SEC Charges Two Florida-Based Attorneys for Roles in Offering Fraud by Transfer Agent

The Securities and Exchange Commission today charged two Florida-based attorneys for their roles in an offering fraud conducted by a transfer agent that was the subject of an SEC enforcement action two months ago.

The SEC alleges that Jonathan P. Flom and James L. Schmidt II were designated to receive wire transfers of funds from investors who were solicited by cold callers using boiler room tactics to convince them their investments would yield high rates of return. Wiring the money to a licensed attorney bolstered the appearance of safety in the investment opportunity and concealed from investors how the money was really being spent after Flom or Schmidt received the funds. Flom and Schmidt merely kept 2 percent of the funds they received from investors and transferred the remaining amounts to Cecil Franklin Speight, who promptly used it for personal expenses or to make Ponzi-like payments instead of investing in the high-yield investments or discounted stock promised to investors. The SEC charged Speight and his firm International Stock Transfer Inc. (IST) with fraud in July.

Flom and Schmidt were arrested earlier today in parallel criminal actions brought by the U.S. Attorney’s Office for the Eastern District of New York.

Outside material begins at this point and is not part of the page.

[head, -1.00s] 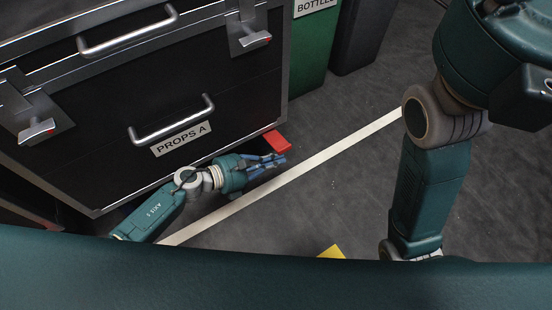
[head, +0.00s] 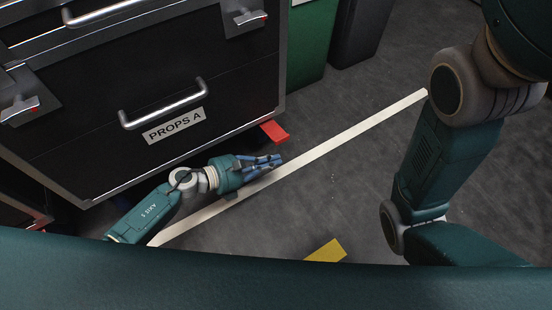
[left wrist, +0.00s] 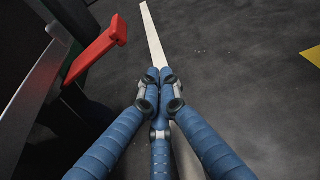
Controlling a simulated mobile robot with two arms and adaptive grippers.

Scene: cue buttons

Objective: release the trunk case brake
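The black trunk case (head: 60,150) with metal edges and a "PROPS A" label stands at the left in the head view. A red brake pedal (head: 274,132) sticks out low at its right corner. The pedal also shows in the left wrist view (left wrist: 100,50), up and left of the fingers. My left gripper (head: 275,161) is low over the floor, just below the pedal in the head picture and apart from it. In the left wrist view the blue fingertips (left wrist: 159,80) meet with nothing between them. My right gripper is out of view.
A white floor line (head: 330,148) runs past the gripper. A yellow floor mark (head: 326,250) lies nearer me. Green (head: 308,45) and dark (head: 357,32) bins stand behind the case. Another red part (head: 40,223) shows at lower left. Floor right of the line is clear.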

“Attorneys are critical gatekeepers in our securities markets, and Flom and Schmidt enabled a scheme to occur by using their legal credentials to add the appearance of legitimacy as they collected investor funds,” said Andrew M. Calamari, Director of the SEC’s New York Regional Office. “We will continue to aggressively seek out and prosecute lawyers who abuse their positions of trust and serve as conduits to fraud in our markets.”

According to the SEC’s complaints filed in federal court in Brooklyn, Flom and Schmidt enabled Speight and IST to steal more than $3.3 million from at least 70 investors. Approximately $2.7 million of scheme proceeds flowed through Schmidt’s account and more than $580,000 passed through an account controlled by Flom. Cold callers told investors to wire their money to either Schmidt or Flom in order to purchase purported securities that included fake foreign bond certificates and stock certificates for a publicly-traded microcap company with no connection to IST.

The SEC alleges that Schmidt and Flom knowingly participated with Speight in the sale of fraudulent securities. Flom received e-mails from Speight that explicitly discussed the misappropriation of investor funds. Schmidt collaborated with Speight to craft misleading responses to numerous investors who complained about the absence of promised coupon payments as well as the counterfeit appearance of the stock certificates they received and the inability to contact the cold callers who solicited them.

The SEC’s complaints charge Schmidt and Flom with violating the antifraud provisions of the securities laws, including Section 17(a) of the Securities Act of 1933 as well as Section 10(b) of the Securities Exchange Act of 1934 and Rule 10b-5.

The SEC’s investigation was conducted by Sharon Binger, Adam Grace, Justin Alfano, John Lehmann, Elzbieta Wraga, and Jordan Baker. The SEC’s litigation will be handled by Alexander Vasilescu, Mr. Alfano, and Mr. Lehmann. The SEC appreciates the assistance of the U.S. Attorney’s Office for the Eastern District of New York and the Federal Bureau of Investigation.